What They Saw in Ozy

A recent analysis by the social media measurement company Tubular Labs suggests that Ozy spent heavily to boost the number of views for the videos it posted on YouTube by paying to have its videos pop up automatically onscreen.

And even when Ozy offered articles its readers loved and shared in large numbers, it didn’t seem to try to replicate that success, according to a report in the social media-focused newsletter Garbage Day. The articles that were widely shared were “posts about cookies, inspirational stories about elephants, and engaging mini-docs about fashion,” the newsletter reported.

What that left, said a former employee with knowledge of the company’s analytic data, was a real, if tiny, fan base — just not the one Ozy liked to talk about. “The classic demographic for Ozy was a retired female white teacher who used Ozy to stay young and stay woke and loved learning about the world from it,” the former employee said. Samir Rao, the company’s co-founder and chief operating officer, would sometimes joke about bringing in the AARP as an advertiser, the former employee added.

Mr. Rao didn’t respond to a text message, and Mr. Watson denied the claim of the former employee. Ozy’s audience, he said, was “smart millennials and Gen Xers with a strong and growing dose of Gen Z.”

More broadly, Mr. Watson disputed a central challenge to his company’s claims: the idea that there was anything misleading about presenting “The Carlos Watson Show” as a hit show when Ozy was, in fact, paying for views — effectively airing its own programming as an advertisement on YouTube.

Mr.

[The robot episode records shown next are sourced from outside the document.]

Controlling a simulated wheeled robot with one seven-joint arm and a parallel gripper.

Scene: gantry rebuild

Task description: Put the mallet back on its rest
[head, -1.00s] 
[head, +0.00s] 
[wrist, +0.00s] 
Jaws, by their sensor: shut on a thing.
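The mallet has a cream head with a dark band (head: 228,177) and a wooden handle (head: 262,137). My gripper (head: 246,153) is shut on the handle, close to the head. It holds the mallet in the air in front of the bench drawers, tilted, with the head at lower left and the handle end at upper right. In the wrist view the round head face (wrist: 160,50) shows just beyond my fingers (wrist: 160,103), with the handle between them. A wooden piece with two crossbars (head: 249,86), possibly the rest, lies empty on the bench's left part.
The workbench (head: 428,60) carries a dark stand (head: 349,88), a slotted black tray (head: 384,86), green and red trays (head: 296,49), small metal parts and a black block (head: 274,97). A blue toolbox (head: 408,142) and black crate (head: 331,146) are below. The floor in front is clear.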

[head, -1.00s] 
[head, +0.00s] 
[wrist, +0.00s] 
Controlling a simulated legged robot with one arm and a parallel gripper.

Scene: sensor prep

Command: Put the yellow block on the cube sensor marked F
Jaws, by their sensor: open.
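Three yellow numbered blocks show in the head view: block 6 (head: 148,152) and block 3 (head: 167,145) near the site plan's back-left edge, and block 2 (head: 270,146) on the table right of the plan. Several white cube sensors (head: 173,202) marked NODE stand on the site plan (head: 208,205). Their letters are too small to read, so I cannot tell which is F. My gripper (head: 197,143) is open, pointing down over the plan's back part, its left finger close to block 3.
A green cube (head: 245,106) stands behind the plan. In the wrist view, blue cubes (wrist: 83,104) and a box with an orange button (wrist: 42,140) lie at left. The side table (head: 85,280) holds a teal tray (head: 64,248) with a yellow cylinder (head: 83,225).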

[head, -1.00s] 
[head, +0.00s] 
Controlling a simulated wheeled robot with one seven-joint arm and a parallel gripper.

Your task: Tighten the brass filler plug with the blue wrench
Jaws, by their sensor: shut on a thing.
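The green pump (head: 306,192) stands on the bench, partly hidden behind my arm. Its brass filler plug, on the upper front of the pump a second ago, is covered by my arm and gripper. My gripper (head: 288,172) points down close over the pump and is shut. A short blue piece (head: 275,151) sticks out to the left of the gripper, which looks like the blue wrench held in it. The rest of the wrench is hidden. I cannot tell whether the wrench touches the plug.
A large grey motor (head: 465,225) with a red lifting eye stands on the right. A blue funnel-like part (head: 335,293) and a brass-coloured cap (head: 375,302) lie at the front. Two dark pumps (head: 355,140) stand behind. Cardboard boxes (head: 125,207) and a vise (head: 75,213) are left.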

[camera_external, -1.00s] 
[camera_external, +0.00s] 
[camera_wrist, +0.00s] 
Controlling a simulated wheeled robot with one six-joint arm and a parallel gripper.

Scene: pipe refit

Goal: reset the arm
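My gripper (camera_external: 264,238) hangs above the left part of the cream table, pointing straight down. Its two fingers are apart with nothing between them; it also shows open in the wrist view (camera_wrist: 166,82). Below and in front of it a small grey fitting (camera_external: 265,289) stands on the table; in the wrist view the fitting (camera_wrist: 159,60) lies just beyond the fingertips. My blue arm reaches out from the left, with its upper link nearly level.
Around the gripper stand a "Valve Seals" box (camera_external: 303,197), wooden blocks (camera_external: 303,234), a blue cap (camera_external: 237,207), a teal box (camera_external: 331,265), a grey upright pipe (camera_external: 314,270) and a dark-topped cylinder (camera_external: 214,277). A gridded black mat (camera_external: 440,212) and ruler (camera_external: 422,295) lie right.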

Watson said that was not a problem. “Like all innovative companies (Netflix, Spotify, Tesla and more), we definitely invested smartly in marketing to make sure that our top tier journalism and storytelling was put in front of the right audience,” he said. “We did not want to simply be subject to the vagaries of the algorithms, which is one of the many reasons Ozy is appealing to advertisers.”

Now the investors and advertisers who found validation in Ozy are leaving empty-handed. The employees are no longer getting paid. It was an abrupt fall from a dream, promoted as recently as June to investors, according to a deck shared with me, that the company would be valued at $5 billion in 2025. (You could have bought in at a valuation of a mere $450 million this past summer.)